The Police Commissioner who made the callous and insensitive statement should be fired for the desperate move to cover up the heinous crime committed by the murderers in police uniform.
The cold murder of the miners is a tragic reminder of the white police firing at anti apartheid protesters and school children in the 1960s and 1970s. Now it is a police force dominated by blacks that is killing miners and other oppressed people in South Africa who are justifiably demanding for the dividend of the liberation struggle.
Instead of addressing the demands of the miners for improved wages and nationalization of the white controlled mining industry the Jacob Zuma Administration ignored the workers until the Police decided to kill 34 of them. The strike provides a golden opportunity for the African National Congress to arrest the growing inequality between a white minority of bourgeoisie joined by a tiny black elite and the majority of black people wallowing in abject poverty. President Zuma who had based his campaign on black empowerment should be blamed for the xenophobic attacks and police killing of the oppressed Africans in a free South África.

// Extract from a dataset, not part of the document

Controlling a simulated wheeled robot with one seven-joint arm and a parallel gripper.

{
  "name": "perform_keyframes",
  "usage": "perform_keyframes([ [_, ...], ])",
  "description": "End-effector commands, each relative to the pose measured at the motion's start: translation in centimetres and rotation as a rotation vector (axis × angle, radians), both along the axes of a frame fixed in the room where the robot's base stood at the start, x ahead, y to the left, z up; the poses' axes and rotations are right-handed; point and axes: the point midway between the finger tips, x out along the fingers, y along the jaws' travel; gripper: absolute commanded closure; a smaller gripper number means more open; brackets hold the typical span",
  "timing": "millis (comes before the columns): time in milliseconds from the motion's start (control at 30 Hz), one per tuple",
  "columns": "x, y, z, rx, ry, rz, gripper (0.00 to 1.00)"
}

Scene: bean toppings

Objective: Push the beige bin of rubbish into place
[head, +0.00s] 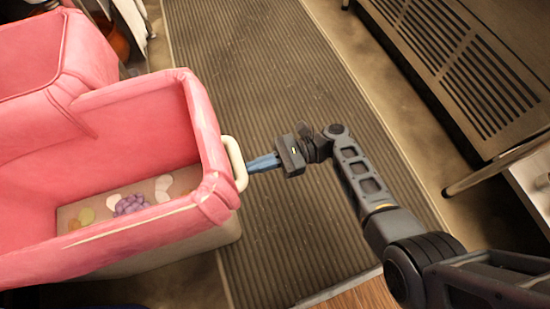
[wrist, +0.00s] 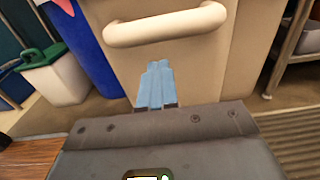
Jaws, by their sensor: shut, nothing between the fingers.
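The beige bin (head: 195,245) stands at the left in the head view, lined with a pink bag folded over its rim. Inside lie a purple bunch and several pale scraps. A cream handle (head: 236,163) sticks out from its right end. In the wrist view the bin's beige wall (wrist: 215,75) fills the middle, with the handle (wrist: 165,25) across the top. My gripper (head: 252,164) is shut and empty. Its blue fingers point at that wall, just below the handle in the wrist view. I cannot tell whether the fingertips touch the bin.
Another pink-lined container (head: 40,50) stands behind the bin at the left. A ribbed dark mat (head: 270,80) runs along the floor and is mostly clear. A slatted metal unit (head: 460,70) stands at the right. The wrist view shows a white bin with a green lid (wrist: 55,80) at the left.

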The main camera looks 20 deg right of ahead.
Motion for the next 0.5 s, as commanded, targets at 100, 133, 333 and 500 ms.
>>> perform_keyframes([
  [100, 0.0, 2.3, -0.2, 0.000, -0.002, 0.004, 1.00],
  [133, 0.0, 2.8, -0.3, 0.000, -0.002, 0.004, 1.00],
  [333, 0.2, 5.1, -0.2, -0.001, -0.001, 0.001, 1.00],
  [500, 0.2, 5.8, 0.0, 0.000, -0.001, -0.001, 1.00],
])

Having regard to the facts and circumstances of the killing of the miners the setting up of a commission of inquiry by President Zuma is totally uncalled for. This was the methodology of the apartheid regime to douse tension, divert attention and shield official killers from prosecution. The commission should be wound up while all the murder suspects should be arrested and charged to court for homicide. Let the Police Authorities go to the court to plead self-defense on behalf of the suspects.
In a similar situation the Federal Government of Nigeria has deployed a detachment of the Nigerian Army to the headquarters of the Power Holding Company in Abuja to deal with the unarmed workers who are demanding for payment of their legitimate entitlements from the authorities before the privatization of the company. Having collected about N300 million which was illegally diverted from the Federal Ministry of Power the Army Authorities are hell bent on flushing out the striking workers to pave way for the planned liquidation of the assets of the PHCN. As all efforts by the Nigeria Labour Congress and other interest groups to persuade the Minister of Power, Professor Barth Nnaji to end the military occupation have failed the armed troops have threatened to "deal ruthlessly" with the workers. It means that the soldiers may open fire on the striking workers any moment from now.
In order to prevent the killing of unarmed electricity workers by the armed goons the President and Commander-in-Chief of the Armed Forces, Dr. Goodluck Jonathan should order the Chief of Army Staff to end the siege. The Authorities of the Ministry of Power and the Bureau of Public Enterprises should equally be prevailed upon by the Federal Government to enter into meaningful negotiations with the striking workers without any further delay.